Con todo, hay algunos cambios significativos en el panorama internacional, que pueden limitar el éxito de la “operación aranceles”. A principios de los setenta, las grandes potencias que empezaban a desequilibrar el comercio internacional de Estados Unidos eran Alemania y Japón, dos países con más de un tercio de su valor añadido generado por la industria. Pero dos países que se encontraban fuertemente intervenidos por Estados Unidos, militar, política y económicamente, sin recursos energéticos propios y de una dimensión global (167 millones de personas) una quinta parte inferior a la de Estados Unidos (208 millones). Pero hoy la gran potencia industrial, con más de un tercio de su valor añadido procedente de la industria, es China, un país que no le debe nada a Estados Unidos (más bien al contrario), y con una población cuatro veces mayor que los 340 millones de estadounidenses.

La capacidad de respuesta de China –y por extensión de Asia– es mucho mayor que la que tenían Japón y Alemania –y por extensión Europa occidental– en 1971 o incluso ahora.
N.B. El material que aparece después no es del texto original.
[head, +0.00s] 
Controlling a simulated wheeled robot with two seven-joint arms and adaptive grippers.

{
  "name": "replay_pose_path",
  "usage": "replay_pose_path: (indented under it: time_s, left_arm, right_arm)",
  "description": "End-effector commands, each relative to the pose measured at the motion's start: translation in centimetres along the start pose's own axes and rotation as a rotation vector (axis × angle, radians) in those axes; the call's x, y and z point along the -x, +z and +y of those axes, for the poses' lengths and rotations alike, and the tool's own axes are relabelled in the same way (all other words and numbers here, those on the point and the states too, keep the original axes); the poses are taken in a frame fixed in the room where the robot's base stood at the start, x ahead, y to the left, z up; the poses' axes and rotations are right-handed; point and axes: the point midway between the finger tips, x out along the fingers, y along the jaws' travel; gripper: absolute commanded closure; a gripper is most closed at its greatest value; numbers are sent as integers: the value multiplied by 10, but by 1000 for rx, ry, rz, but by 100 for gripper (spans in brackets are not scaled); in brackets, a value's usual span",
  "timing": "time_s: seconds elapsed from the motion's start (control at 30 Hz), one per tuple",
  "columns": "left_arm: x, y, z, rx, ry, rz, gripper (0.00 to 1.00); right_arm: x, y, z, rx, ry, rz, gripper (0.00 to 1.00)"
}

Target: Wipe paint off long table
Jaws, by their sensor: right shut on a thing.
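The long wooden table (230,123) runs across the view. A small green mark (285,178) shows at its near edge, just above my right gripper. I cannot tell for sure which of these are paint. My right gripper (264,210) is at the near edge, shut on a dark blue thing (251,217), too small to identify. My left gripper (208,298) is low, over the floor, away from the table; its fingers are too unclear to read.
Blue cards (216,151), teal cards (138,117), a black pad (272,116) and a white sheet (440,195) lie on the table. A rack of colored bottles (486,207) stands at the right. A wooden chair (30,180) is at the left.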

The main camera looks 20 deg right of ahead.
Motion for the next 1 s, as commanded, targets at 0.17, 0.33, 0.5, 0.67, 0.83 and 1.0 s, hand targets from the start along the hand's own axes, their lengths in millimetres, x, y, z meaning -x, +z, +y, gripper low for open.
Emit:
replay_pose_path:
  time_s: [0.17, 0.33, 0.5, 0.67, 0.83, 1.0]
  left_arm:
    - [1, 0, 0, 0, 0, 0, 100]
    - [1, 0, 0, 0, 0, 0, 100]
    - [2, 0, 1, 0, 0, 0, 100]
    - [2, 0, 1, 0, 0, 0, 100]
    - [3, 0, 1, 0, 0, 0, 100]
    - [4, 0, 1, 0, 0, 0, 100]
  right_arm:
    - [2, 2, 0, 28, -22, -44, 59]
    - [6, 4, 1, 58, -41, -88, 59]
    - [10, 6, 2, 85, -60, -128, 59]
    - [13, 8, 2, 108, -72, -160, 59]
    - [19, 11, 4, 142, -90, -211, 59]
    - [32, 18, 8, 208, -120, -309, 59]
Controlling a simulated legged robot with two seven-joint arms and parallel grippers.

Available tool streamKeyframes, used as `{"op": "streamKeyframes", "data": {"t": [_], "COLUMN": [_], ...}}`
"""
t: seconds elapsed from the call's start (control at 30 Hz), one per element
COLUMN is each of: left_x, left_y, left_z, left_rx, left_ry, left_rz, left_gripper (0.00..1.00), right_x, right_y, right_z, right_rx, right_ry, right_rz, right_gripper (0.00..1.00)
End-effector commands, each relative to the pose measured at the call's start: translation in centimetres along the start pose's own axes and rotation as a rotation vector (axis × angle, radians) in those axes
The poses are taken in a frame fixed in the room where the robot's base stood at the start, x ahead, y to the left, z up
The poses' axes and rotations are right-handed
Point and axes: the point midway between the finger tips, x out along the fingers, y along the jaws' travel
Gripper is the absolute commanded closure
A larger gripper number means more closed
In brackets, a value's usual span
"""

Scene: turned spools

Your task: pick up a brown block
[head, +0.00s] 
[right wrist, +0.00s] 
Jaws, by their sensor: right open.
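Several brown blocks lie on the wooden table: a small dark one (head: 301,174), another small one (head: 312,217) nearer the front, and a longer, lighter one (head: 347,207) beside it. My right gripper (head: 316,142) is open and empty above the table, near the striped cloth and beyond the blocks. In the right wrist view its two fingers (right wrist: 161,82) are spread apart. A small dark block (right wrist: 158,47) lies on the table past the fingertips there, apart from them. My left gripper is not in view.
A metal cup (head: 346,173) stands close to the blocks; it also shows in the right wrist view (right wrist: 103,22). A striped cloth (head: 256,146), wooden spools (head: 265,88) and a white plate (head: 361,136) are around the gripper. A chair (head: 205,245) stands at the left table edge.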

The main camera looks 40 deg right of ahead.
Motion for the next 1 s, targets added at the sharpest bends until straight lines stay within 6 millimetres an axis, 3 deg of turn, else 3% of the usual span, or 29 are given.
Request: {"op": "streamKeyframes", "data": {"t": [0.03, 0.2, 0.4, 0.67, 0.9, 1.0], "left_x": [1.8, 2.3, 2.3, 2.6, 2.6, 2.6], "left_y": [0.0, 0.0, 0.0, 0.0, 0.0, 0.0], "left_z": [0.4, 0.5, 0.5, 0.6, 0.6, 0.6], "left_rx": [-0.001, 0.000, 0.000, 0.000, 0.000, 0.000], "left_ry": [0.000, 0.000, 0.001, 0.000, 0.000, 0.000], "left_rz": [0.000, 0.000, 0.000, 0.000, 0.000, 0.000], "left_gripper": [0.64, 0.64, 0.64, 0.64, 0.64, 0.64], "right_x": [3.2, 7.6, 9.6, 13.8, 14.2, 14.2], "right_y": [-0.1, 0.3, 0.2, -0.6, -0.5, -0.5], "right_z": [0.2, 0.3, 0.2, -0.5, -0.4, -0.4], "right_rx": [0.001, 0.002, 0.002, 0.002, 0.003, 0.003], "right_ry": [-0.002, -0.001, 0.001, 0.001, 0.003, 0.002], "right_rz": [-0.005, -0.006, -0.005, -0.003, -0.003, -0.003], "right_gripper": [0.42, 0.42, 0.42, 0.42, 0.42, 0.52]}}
Una respuesta que no tiene que ver solo con la alteración de los flujos comerciales o la recomposición de las cadenas globales de valor, sino con el rediseño del orden internacional sobre unas bases diferentes (mejores o peores, ya se verá) a las del periclitado orden internacional diseñado por Estados Unidos al final de la II Guerra Mundial hoy declarado definitivamente fallecido.

Y tan importante como controlar los flujos de mercancías es controlar el medio de pago: el intento de la administración Trump de cuadrar el círculo, esto es, de mantener un dólar fuerte para que siga siendo el dinero mundial por excelencia, y al mismo tiempo pretender que el euro, el yen y el renminbi se revalúen frente al dólar para que sus exportaciones sean más caras para el comprador estadounidense son cosas incompatibles. Lo que sí parece que puede provocar un arancel norteamericano del 20% es una aceleración del declive del dólar como medio de pago mundial, donde representa todavía el 57% de los pagos, y el cierre total o parcial del chiringuito financiero especulativo global, donde el dólar es la moneda en que se efectúa el 80% las apuestas.